Entre récit historique et roman, Pascal Dessaint comble les zones d’ombre. Il rend hommage à cet homme handicapé et singulier à son époque. Avec respect, il reste le plus fidèle possible aux éléments trouvés lors de ses recherches. A la fin du livre, il partage ses sources et références bibliographiques.
Publié en 2021, ce court roman de 126 pages est sorti en poche en 2022 avec une très belle couverture. Pascal Dessaint avait été reçu lors d’une rencontre VLEEL en juin 2021 à laquelle j’avais assistée et qui m’avait donné envie de lire ce livre. Le challenge de l’été VLEEL arrive à point pour faire baisser ma PAL !
C’est une lecture en demi-teinte pour moi. Je n’ai pas réussi à m’attacher à cet homme, peut-être le côté documentaire m’en a empêché. Il y a trop d’informations, pas assez retravaillées en matière romanesque à mon goût. J’avais l’impression de lire une biographie alors qu’il s’agit d’un roman et que ce n’est pas l’histoire exacte de cet homme même si l’auteur a respecté au maximum son sujet. L’histoire tragique de Jean-Pierre Mazas est fascinante, je comprends l’obsession de Pascal Dessaint.
Pascal Dessaint a écrit des polars mais aussi des nouvelles, genre qu'il maîtrise très bien, où il parle beaucoup de nature, d'animaux, de balades dans des paysages qu'il donne envie de découvrir, du temps qui passe...
Mais dans toute cette beauté, la violence n'est jamais loin.
Un recueil de textes courts, très bien adapté aux vacances.

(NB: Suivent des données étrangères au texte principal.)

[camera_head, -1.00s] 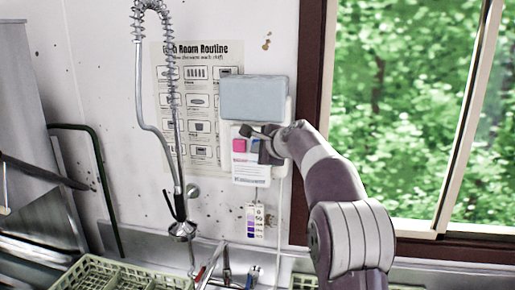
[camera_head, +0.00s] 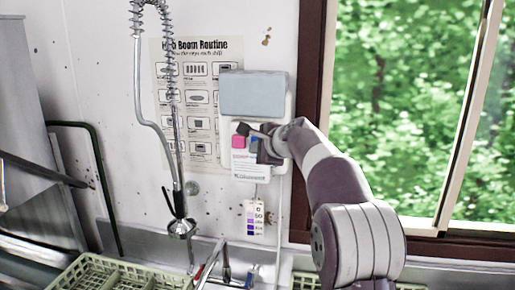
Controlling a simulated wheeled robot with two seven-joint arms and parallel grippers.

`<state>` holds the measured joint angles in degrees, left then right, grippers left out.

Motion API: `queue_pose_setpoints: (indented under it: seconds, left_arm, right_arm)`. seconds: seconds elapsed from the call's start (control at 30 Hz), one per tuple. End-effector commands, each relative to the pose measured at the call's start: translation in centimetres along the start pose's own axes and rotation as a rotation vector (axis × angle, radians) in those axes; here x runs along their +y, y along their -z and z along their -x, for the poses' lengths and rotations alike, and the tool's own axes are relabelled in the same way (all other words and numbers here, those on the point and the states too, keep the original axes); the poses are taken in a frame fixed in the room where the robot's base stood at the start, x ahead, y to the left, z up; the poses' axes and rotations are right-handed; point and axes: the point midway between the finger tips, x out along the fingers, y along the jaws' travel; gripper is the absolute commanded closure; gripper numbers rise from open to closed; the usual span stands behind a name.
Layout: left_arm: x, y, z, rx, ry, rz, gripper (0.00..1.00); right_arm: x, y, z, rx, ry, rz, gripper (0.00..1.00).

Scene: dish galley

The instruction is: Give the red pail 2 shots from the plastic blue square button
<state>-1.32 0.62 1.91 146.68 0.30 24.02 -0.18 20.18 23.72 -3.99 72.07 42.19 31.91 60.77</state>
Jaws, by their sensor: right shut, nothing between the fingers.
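A wall dispenser with a grey-blue lid (camera_head: 252,94) hangs left of the window. That gripper is shut and empty, close in front of the blue button. I cannot tell whether it touches the button. The red pail is not in view. My left gripper is not in view.
A coiled spray hose (camera_head: 174,100) hangs left of the dispenser, before a paper poster (camera_head: 200,75). A small colour chart (camera_head: 255,218) hangs below. A pale green dish rack (camera_head: 110,275) stands at the lower left. The window (camera_head: 405,110) is on the right.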

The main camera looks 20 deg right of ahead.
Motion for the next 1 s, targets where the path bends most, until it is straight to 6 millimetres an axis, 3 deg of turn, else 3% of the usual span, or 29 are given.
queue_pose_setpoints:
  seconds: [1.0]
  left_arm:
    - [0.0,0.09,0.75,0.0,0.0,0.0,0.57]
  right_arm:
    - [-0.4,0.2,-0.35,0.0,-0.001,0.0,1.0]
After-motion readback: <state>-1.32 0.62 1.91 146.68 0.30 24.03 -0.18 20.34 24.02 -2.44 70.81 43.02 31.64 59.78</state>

Le 26 janvier 1886, une foule de mineurs se met en marche. Neuf kilomètres à pied en plein hiver pour rejoindre Decazeville et porter des revendications salariales à la compagnie houillère qui les emploie. 2000 hommes et femmes en colère. le sous-directeur, Jules Watrin, est frappé puis meurt défenestré.
Pascal Dessaint s'empare avec force et conviction de cet épisode oublié de l'Histoire qui a débouché sur la plus longue grève du XIXème siècle, un drame qui a secoué la classe politique française et traumatisé l'Aveyron.

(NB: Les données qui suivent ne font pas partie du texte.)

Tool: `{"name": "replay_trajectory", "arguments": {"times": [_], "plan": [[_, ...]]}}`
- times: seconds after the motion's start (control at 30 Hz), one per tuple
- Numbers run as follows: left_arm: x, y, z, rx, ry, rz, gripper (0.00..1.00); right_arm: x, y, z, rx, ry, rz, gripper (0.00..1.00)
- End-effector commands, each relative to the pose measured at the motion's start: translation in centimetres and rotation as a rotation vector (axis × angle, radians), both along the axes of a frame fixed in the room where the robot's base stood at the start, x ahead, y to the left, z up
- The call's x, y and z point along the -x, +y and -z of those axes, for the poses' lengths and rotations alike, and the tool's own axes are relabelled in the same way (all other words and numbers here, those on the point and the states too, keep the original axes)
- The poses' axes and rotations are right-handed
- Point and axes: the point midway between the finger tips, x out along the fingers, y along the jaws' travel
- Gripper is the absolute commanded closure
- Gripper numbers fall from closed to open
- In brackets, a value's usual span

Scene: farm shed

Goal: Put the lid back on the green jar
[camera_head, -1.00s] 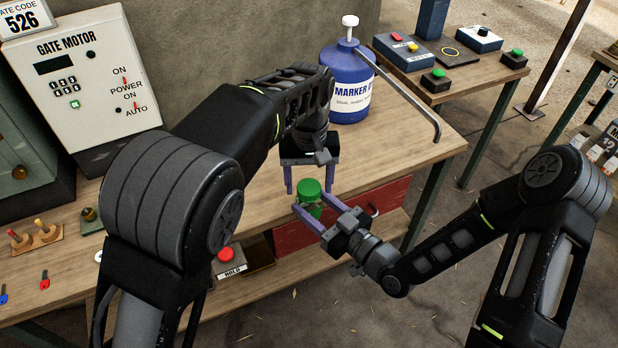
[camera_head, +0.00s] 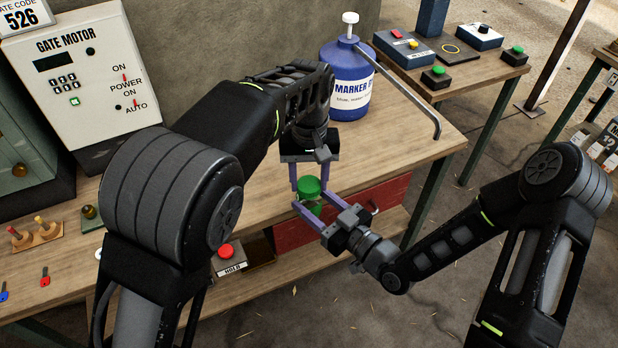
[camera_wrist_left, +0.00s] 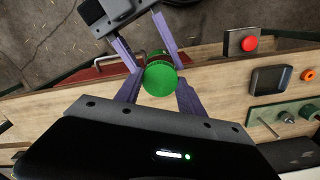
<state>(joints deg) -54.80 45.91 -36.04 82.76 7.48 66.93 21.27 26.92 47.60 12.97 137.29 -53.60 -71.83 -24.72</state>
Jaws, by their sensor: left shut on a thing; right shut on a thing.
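The round green lid (camera_head: 309,185) is between the fingers of my left gripper (camera_head: 309,188), which comes down from above and is shut on it. The green jar (camera_head: 315,209) is directly under the lid, mostly hidden by it and by the fingers. My right gripper (camera_head: 311,204) reaches in from the lower right and is shut on the jar. In the left wrist view the lid (camera_wrist_left: 160,79) covers most of the jar. I cannot tell whether the lid is seated on the jar's rim or slightly tilted.
The jar is held at the workbench's (camera_head: 400,150) front edge, near a red drawer (camera_head: 300,232). A gate motor box (camera_head: 85,85) is at the left, a red hold button (camera_head: 226,252) lower down.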

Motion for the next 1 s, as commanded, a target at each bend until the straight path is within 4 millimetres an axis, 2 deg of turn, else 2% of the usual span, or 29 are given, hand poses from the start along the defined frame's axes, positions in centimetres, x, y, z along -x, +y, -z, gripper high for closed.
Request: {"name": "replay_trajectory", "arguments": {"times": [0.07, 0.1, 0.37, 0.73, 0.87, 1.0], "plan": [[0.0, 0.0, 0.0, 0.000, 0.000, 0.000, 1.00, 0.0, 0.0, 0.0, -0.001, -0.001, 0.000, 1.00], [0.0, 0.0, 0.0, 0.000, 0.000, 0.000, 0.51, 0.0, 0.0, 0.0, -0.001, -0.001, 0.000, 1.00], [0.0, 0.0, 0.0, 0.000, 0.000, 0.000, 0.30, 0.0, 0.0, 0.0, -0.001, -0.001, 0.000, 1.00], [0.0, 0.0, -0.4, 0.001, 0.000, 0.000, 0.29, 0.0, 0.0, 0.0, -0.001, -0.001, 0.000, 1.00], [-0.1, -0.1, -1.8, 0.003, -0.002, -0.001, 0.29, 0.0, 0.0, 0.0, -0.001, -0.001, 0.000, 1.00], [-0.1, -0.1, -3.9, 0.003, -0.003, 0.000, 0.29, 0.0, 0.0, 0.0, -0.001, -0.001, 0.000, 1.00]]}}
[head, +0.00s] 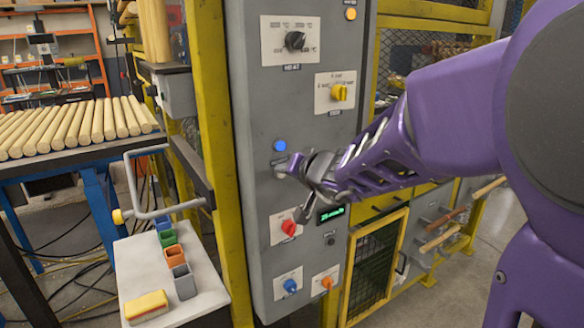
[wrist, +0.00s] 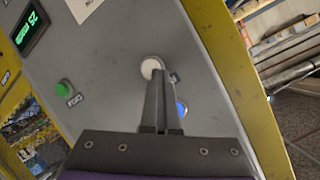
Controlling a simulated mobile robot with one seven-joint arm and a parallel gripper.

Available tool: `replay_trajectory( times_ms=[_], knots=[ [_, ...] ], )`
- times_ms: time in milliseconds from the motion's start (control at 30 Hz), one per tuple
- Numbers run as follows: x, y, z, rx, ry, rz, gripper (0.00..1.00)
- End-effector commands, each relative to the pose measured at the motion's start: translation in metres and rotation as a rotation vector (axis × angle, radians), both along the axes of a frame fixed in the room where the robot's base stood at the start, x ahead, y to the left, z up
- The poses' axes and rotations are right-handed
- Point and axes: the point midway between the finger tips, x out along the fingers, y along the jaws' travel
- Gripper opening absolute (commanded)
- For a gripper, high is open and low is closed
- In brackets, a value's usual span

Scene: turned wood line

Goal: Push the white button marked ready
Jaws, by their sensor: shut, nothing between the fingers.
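The white button (wrist: 151,66) is a round, pale cap on the grey panel (wrist: 120,50) in the wrist view. My gripper (wrist: 165,76) is shut and empty, its fingertips pointing at the panel. The tips overlap the lower right edge of the white button in the wrist view; I cannot tell whether they touch it. In the head view, my gripper (head: 279,166) is at the panel face, just below a lit blue light (head: 280,146). The white button is hidden behind the gripper there. Its marking is not readable.
The panel also carries a black knob (head: 295,41), a yellow knob (head: 339,92), a red knob (head: 289,228), a green display (head: 331,213) and, in the wrist view, a green button (wrist: 64,88). A yellow post (head: 215,150) stands left of the panel.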

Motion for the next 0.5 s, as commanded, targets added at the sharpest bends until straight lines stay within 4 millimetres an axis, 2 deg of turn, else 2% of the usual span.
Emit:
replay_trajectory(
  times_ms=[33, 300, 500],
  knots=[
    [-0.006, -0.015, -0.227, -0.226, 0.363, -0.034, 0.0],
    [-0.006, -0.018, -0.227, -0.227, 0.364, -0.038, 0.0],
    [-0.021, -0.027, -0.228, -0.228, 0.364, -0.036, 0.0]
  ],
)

L'auteur construit son récit en trois temps bien marqués : le premier acte décrit rapidement la scène de crime en elle-même; le deuxième acte déroule le temps de la grève ( six mois ) avec son impact politique, les postures de chacun, les rapports de force et le déferlement médiatique qui l'accompagne ; le troisième acte raconte le spectaculaire procès ( dix accusés pour meurtre, cent témoins à la barre ) jusqu'au verdict.
Pascal Dessaint sait collecter les faits, les interpréter pour mener une enquête rigoureuse. On devine l'énorme travail bibliographique derrière chaque page mais sans jamais que cela écrase le lecteur par un étalage d'informations. Au contraire, l'auteur a trouvé un style extrêmement vivant et enlevé, privilégiant les dialogues pour recréer une époque dans toute sa complexité tout en éloignant la caméra pour des panoramas très réussis. Les scènes du procès sont ainsi remarquables de lisibilité : tout ce qu'on ne savait pas au départ est décortiqué au-delà de ce que laissait entrevoir l'immédiateté de la violence, on comprend ce qui s'est joué à chaque moment du crime initial. Ça se lit comme un roman.

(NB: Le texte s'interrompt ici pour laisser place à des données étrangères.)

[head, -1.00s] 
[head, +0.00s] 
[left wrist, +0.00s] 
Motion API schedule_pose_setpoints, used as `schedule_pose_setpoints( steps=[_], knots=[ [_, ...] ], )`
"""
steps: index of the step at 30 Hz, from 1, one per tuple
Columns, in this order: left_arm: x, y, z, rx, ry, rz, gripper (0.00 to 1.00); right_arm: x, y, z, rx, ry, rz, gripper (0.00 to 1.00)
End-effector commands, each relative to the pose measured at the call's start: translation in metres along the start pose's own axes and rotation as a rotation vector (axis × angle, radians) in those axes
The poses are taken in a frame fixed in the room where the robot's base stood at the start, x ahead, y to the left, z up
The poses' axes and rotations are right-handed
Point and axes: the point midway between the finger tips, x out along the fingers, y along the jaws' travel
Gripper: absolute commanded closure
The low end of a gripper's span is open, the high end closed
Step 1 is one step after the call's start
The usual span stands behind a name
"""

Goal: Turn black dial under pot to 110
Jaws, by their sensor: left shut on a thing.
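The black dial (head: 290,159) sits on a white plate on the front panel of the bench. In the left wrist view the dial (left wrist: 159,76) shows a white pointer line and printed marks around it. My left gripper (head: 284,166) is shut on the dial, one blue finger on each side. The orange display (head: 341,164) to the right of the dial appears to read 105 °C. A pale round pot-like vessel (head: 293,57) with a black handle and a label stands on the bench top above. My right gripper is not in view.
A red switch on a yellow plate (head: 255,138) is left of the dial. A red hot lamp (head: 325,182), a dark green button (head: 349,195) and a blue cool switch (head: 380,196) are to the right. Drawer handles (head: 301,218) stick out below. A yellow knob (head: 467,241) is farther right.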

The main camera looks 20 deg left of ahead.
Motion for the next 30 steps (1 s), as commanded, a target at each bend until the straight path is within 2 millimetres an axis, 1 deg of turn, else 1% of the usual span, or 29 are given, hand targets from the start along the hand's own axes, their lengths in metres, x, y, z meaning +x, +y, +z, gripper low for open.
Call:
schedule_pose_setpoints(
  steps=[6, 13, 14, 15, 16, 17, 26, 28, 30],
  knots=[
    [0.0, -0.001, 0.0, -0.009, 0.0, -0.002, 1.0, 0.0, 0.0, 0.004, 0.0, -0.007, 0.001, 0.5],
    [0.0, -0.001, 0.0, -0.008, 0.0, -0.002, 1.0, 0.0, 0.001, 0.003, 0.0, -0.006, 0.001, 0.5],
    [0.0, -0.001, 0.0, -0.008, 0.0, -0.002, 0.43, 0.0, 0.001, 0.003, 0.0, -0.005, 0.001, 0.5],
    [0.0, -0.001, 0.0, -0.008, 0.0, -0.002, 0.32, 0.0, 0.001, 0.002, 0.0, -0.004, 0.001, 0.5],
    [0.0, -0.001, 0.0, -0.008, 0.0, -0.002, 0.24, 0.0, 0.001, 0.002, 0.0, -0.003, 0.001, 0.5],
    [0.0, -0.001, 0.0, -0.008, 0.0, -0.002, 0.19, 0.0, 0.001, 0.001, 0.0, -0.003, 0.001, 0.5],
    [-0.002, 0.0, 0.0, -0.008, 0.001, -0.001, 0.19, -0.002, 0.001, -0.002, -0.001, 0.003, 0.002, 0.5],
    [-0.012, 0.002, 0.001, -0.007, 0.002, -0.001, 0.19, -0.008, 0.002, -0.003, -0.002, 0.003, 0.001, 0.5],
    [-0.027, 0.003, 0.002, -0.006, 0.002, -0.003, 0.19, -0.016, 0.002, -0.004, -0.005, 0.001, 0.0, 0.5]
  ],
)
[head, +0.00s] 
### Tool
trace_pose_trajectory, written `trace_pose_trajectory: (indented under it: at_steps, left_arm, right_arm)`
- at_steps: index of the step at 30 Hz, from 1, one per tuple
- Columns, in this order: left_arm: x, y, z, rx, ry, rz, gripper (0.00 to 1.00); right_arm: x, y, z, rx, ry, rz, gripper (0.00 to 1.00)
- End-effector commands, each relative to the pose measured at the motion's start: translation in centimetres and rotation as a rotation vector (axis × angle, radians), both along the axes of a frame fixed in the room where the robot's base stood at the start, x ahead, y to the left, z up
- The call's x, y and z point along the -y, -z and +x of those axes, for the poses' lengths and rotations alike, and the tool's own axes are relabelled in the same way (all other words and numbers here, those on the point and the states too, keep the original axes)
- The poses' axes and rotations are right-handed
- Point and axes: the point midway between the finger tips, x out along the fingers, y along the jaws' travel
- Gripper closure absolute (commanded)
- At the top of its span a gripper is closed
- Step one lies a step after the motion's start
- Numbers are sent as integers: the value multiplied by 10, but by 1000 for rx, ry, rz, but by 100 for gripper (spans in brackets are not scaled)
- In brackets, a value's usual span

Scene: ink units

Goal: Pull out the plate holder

Un petit glossaire des noms propres n'aurait pas été de trop pour faciliter la lecture. Il y a énormément de personnages à mettre en scène aux plusieurs temps du récit, certains transversaux d'autres pas. Ils sont tous très bien campés grâce à des zooms qui renforcent leur incarnation. Je retiens tout particulièrement la figure du maire républicain de Decazeville, Jules Cayrade, victime d'accusations virulentes pour avoir refusé que l'armée intervienne, hanté par les quatorze ouvriers grévistes tombés sous les balles des soldats à Aubin en 1869. Très affecté par les répercussions du drame, il meurt prématurément en juillet 1886 à seulement 46 ans.
Très pertinemment, Pascal Dessaint ouvre et clôt son récit sur des images fortes de 2015 : deux cadres DRH d'Air France agressés, chemise déchirée, dans le cadre d'une restructuration prévoyant la suppression de près de 3000 emplois. Certes, ces dernières années n'ont rien à voir avec les années 1880, la IIIème République y est encore bien jeune, réellement enracinée qu'à partir de 1879, la fraîche répression de la Commune encore dans les esprits.
Et pourtant, tout dans la tragédie de Decazeville résonne avec notre époque : la construction des luttes ouvrières et l'immixtion de la violence dans un mouvement social, le contexte de capitalisme éhontée et de violence institutionnelle qui maltraitent le petit peuple. Ou encore les débats et déchirements au sein de la gauche, comme ceux entre un jeune Jean Jaurès dénonçant toute forme de violence et l'ardent député Emile Basly, ancien mineur, proche de l'anarcho-syndicalisme qui défend la « légitime défense » des meurtriers de Jules Watrin : « Quand toute une population indignée, révoltée, écrase celui qui l'a torturée et affamée, n'a-t-on pas le droit de lui dire : Laissez passer la justice populaire ? »
Un excellent récit entre essai et roman qui questionne intelligemment le lecteur d'aujourd'hui.